_Required task_
Which lines hold the word "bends"? Copy each one.

_Listing_
========================================================================

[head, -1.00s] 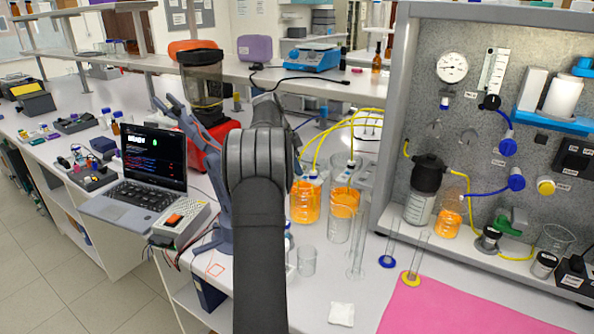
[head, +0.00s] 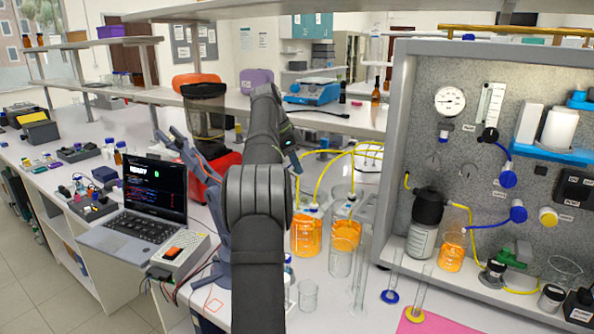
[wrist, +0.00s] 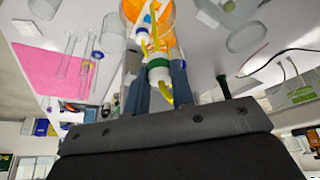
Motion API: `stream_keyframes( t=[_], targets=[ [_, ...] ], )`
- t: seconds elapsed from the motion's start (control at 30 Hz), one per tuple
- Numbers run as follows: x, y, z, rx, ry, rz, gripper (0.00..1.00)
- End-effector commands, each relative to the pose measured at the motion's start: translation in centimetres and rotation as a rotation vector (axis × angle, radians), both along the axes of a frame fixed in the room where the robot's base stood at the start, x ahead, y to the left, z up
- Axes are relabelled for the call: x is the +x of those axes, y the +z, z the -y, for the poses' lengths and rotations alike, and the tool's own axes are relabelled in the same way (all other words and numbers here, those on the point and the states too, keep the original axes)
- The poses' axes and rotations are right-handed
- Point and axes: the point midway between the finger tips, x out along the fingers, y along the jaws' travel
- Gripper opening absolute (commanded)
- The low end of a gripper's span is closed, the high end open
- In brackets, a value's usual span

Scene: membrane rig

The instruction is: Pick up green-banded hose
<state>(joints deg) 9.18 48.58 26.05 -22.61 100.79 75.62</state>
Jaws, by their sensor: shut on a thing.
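In the wrist view the green-banded hose end (wrist: 158,68) is a white fitting with a green ring and yellow tubing. My gripper (wrist: 160,82) has its two blue-grey fingers on either side of this fitting and is shut on it. An orange-filled vessel (wrist: 160,18) lies just beyond it. In the head view my arm hides most of the gripper, and the green band cannot be made out. Yellow hoses (head: 322,180) arc there above two orange-filled bottles (head: 306,236).
The panel rig (head: 468,120) with gauge and valves stands at the right. Clear glassware (head: 341,258) and tall cylinders (head: 359,270) stand near the bottles. A pink mat (head: 432,322) lies in front. A laptop (head: 150,195) and a red-based device (head: 206,120) are at the left.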

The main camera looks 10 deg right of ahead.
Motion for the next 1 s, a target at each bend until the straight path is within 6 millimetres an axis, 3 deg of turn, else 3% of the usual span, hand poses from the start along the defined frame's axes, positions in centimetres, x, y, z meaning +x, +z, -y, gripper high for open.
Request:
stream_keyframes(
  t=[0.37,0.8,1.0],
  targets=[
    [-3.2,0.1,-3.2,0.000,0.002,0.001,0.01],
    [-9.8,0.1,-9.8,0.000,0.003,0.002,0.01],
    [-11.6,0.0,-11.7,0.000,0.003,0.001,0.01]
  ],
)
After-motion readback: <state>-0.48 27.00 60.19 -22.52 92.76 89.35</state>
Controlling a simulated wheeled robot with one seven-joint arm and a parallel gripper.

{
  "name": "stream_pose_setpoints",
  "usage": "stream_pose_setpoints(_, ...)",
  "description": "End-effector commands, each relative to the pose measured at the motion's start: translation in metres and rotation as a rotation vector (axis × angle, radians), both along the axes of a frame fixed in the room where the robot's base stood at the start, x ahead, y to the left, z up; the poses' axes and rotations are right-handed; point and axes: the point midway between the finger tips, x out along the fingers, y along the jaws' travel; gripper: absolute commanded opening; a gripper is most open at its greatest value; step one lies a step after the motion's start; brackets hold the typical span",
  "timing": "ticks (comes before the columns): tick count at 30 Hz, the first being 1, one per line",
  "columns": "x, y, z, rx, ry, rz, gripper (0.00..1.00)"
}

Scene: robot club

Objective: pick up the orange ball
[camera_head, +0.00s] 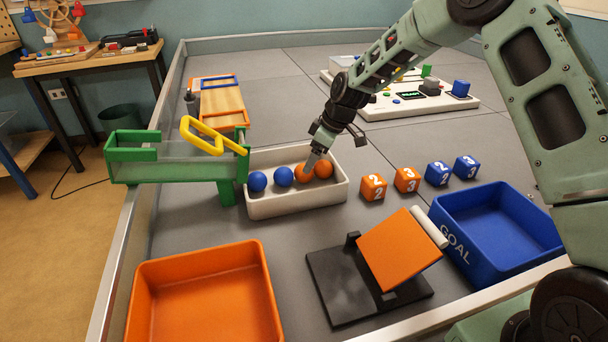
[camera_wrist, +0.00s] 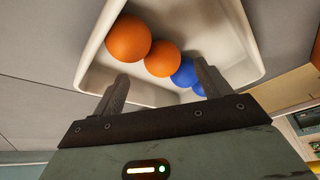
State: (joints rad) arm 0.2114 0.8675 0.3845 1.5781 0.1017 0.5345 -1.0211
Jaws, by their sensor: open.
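Two orange balls lie in the white tray (camera_head: 300,199) with two blue balls in a row. The right-hand orange ball (camera_head: 323,169) is at the row's right end; the other orange ball (camera_head: 304,173) is partly behind my gripper (camera_head: 312,163). The blue balls (camera_head: 257,181) are on the left. In the wrist view, one orange ball (camera_wrist: 128,38) is nearer the tray's end and the second orange ball (camera_wrist: 163,59) lies beyond the gap between my open fingers (camera_wrist: 160,90). The blue balls (camera_wrist: 184,73) are partly hidden by one finger. Nothing is between the fingers.
The tray's raised walls (camera_wrist: 243,45) surround the balls. A green stand (camera_head: 180,165) with a yellow handle is close on the left. Numbered orange and blue cubes (camera_head: 407,180) stand right of the tray. An orange bin (camera_head: 205,257), a tilted orange panel (camera_head: 398,248) and a blue GOAL bin (camera_head: 465,247) are in front.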

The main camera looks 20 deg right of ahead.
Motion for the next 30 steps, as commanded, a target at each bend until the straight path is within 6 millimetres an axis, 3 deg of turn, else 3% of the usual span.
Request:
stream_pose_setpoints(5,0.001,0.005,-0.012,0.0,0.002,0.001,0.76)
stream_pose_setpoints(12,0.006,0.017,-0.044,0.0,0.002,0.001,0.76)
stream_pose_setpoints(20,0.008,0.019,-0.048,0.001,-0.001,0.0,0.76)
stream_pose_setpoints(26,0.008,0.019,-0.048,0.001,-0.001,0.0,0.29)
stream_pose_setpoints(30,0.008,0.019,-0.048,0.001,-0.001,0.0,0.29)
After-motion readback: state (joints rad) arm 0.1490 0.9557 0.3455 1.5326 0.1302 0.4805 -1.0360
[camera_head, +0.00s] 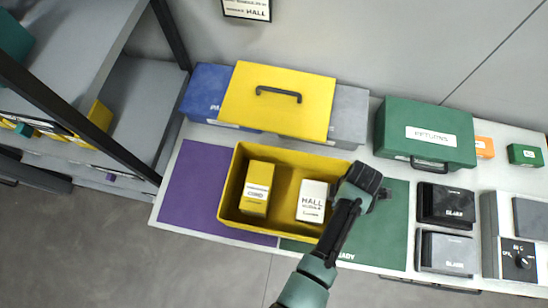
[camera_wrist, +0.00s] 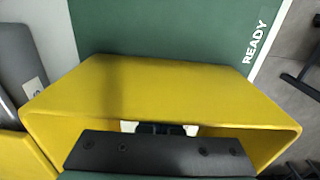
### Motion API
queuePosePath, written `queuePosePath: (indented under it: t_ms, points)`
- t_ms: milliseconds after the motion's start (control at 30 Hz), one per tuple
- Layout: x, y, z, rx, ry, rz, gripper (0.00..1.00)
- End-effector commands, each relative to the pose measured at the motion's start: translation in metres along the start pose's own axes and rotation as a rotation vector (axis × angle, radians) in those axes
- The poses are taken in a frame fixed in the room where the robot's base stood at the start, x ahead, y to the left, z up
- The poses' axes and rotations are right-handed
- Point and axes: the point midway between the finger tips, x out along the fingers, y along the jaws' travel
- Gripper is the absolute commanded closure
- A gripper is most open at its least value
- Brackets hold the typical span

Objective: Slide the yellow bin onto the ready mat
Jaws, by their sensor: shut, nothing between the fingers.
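The yellow bin (camera_head: 295,156) is open-topped and lies partly over the purple mat (camera_head: 190,190) and partly over the green ready mat (camera_head: 395,235). It holds a yellow labelled box (camera_head: 257,188) and a white box marked HALL (camera_head: 312,201). My gripper (camera_head: 362,180) is at the bin's right end. In the wrist view, my gripper (camera_wrist: 160,128) is shut and empty, close against the bin's yellow end wall (camera_wrist: 170,88). Whether it touches is unclear. The ready mat (camera_wrist: 160,28) with its READY lettering shows beyond that wall.
A yellow lid or case (camera_head: 277,112) with a black handle lies over blue and grey cases behind the bin. A green RETURNS case (camera_head: 425,133) stands behind the ready mat. Black and grey boxes (camera_head: 446,206) stand right of it. The ready mat's right part is clear.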

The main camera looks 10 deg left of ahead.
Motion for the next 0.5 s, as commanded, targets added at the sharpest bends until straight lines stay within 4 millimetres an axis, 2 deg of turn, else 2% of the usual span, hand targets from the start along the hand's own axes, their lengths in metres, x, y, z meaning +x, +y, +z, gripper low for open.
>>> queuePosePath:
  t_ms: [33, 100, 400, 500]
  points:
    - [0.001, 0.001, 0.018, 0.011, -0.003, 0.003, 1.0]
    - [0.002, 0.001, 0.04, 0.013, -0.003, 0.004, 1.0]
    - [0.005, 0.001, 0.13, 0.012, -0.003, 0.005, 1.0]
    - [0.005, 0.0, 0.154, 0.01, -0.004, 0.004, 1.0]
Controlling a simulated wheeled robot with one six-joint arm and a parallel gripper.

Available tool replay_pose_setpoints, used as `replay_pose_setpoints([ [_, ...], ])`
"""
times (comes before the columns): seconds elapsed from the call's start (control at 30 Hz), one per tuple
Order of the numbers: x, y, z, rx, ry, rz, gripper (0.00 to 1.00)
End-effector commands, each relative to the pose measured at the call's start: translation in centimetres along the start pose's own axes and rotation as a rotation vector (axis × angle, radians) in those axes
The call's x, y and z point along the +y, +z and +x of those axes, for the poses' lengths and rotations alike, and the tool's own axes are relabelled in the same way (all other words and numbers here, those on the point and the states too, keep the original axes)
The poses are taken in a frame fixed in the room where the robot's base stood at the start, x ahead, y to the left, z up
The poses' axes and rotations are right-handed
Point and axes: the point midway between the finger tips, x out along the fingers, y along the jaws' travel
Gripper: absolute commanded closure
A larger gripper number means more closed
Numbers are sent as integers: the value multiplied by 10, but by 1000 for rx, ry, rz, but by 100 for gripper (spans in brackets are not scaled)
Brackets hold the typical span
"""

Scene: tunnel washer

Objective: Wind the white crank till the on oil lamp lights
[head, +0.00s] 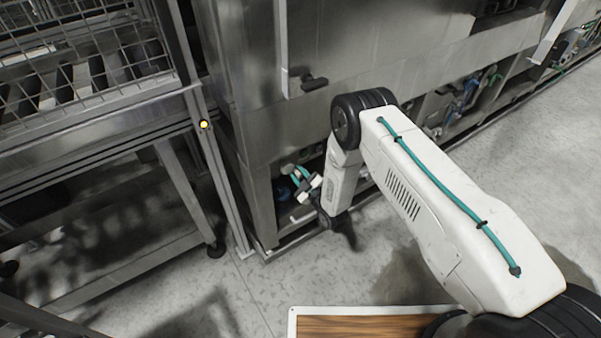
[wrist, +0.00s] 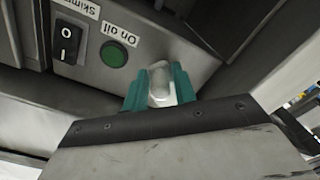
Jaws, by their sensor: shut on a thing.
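The white crank (wrist: 160,88) shows in the wrist view between the teal fingers of my gripper (wrist: 161,84), which is shut on it. Only its rounded light end shows; the rest is hidden by the fingers and the gripper body. The on oil lamp (wrist: 114,54) is a round green lens beside the fingers, under its "On oil" label (wrist: 119,35). It looks dark, with no glow. In the head view my gripper (head: 296,179) is low at the open bay at the bottom of the washer; the crank and lamp cannot be made out there.
A black rocker switch (wrist: 67,42) labelled "Skim..." sits left of the lamp on the same grey panel. The steel washer housing (head: 235,130) rises close beside my arm. A wire-mesh conveyor frame (head: 90,75) stands at left. The floor in front is clear.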

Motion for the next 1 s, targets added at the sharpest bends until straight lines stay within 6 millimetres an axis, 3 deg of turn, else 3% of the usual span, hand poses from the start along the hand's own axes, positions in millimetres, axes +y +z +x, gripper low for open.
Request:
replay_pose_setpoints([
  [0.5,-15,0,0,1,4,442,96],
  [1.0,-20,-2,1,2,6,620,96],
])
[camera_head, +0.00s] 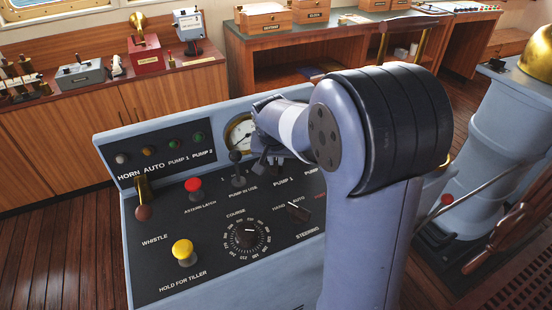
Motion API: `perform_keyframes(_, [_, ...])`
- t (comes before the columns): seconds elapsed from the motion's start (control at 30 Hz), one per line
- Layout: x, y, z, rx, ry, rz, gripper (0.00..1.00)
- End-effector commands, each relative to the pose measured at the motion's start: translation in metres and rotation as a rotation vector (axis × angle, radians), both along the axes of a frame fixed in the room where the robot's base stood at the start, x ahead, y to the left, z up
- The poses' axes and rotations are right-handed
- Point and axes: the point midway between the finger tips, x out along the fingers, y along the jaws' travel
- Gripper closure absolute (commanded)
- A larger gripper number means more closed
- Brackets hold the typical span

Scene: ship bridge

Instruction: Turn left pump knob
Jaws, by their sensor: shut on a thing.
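The console (160,222) has a sloped black panel with knobs and levers. My gripper (266,163) is low over the panel's far side, just right of the gauge, with its fingers pointing down. It is shut on the left pump knob, which is mostly hidden by the fingers, above a "PUMP 1" label. My arm hides the panel to the right, so I cannot see the other pump knob.
A small black-knobbed lever (236,158) stands just left of my gripper. A red knob (194,188), a yellow knob (183,250), a course dial (245,236) and a steering switch (298,211) are nearer. A round gauge (239,132) is behind.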

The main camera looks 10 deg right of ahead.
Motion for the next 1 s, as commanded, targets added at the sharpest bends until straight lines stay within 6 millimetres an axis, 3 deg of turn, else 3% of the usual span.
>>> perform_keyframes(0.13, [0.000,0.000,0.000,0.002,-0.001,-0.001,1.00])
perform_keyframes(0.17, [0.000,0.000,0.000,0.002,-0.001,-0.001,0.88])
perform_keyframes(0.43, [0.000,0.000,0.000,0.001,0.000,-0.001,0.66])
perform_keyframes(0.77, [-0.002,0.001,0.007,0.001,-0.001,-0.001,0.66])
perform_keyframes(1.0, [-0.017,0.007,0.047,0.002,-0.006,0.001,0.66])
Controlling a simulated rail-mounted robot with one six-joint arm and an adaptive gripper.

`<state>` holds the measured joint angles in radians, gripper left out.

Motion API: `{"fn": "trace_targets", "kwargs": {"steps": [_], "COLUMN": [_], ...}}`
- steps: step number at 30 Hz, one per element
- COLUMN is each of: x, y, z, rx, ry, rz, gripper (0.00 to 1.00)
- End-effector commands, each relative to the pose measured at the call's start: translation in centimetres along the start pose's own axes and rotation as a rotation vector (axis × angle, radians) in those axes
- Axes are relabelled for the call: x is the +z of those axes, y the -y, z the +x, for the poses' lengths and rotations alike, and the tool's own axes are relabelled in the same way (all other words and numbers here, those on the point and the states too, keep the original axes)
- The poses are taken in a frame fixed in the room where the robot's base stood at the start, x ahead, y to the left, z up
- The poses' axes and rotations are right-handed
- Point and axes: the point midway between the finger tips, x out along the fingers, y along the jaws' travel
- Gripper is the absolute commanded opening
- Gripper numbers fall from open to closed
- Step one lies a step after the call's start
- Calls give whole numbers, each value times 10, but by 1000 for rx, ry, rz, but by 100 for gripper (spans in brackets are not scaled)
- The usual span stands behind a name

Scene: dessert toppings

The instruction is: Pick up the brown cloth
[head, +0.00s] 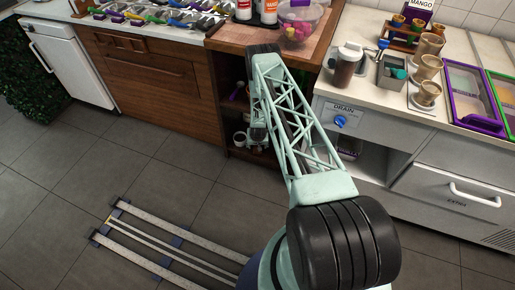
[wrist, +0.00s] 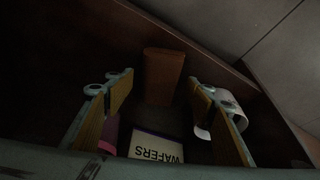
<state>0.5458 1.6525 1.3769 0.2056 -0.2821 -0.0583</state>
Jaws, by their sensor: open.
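A brown, roughly rectangular thing (wrist: 164,74) stands or leans inside a dark cabinet space in the wrist view. It looks like the brown cloth, but the dim light leaves its material unclear. My gripper (wrist: 160,82) is open, with one finger on each side of the view and the brown thing showing between and beyond the tips. I cannot tell whether they touch it. In the head view my gripper (head: 257,137) is at the open shelf under the wooden counter, and the brown thing cannot be made out there.
A box marked WAFERS (wrist: 156,148) lies low between the fingers. A pink item (wrist: 108,132) is by the left finger, a white curved item (wrist: 228,108) by the right. Dark cabinet walls (wrist: 60,60) surround the space.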

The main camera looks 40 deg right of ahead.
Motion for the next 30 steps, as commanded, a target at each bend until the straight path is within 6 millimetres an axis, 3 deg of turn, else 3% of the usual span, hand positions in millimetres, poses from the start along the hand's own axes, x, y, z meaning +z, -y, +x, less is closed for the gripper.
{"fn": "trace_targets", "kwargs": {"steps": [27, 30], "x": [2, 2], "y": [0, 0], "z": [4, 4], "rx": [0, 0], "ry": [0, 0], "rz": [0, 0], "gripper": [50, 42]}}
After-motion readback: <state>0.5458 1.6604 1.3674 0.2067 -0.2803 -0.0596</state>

========================================================================

_Response_
Motion for the next 0.5 s, as commanded, targets added at the sharpest bends until straight lines stay within 4 millimetres an axis, 2 deg of turn, else 2% of the usual span, hand targets from the start along the hand's own axes, their lengths in metres, x, y, z meaning +x, +y, +z, gripper low for open.
Motion for the next 1 s, targets added at the sharpest bends until straight lines stay within 6 millimetres an axis, 3 deg of turn, else 3% of the usual span, hand poses from the start along the hand's own axes, positions in millimetres, axes +y +z +x, gripper low for open.
Motion for the next 1 s, as commanded, targets added at the sharpest bends until straight lines stay within 6 millimetres an axis, 3 deg of turn, else 3% of the usual span.

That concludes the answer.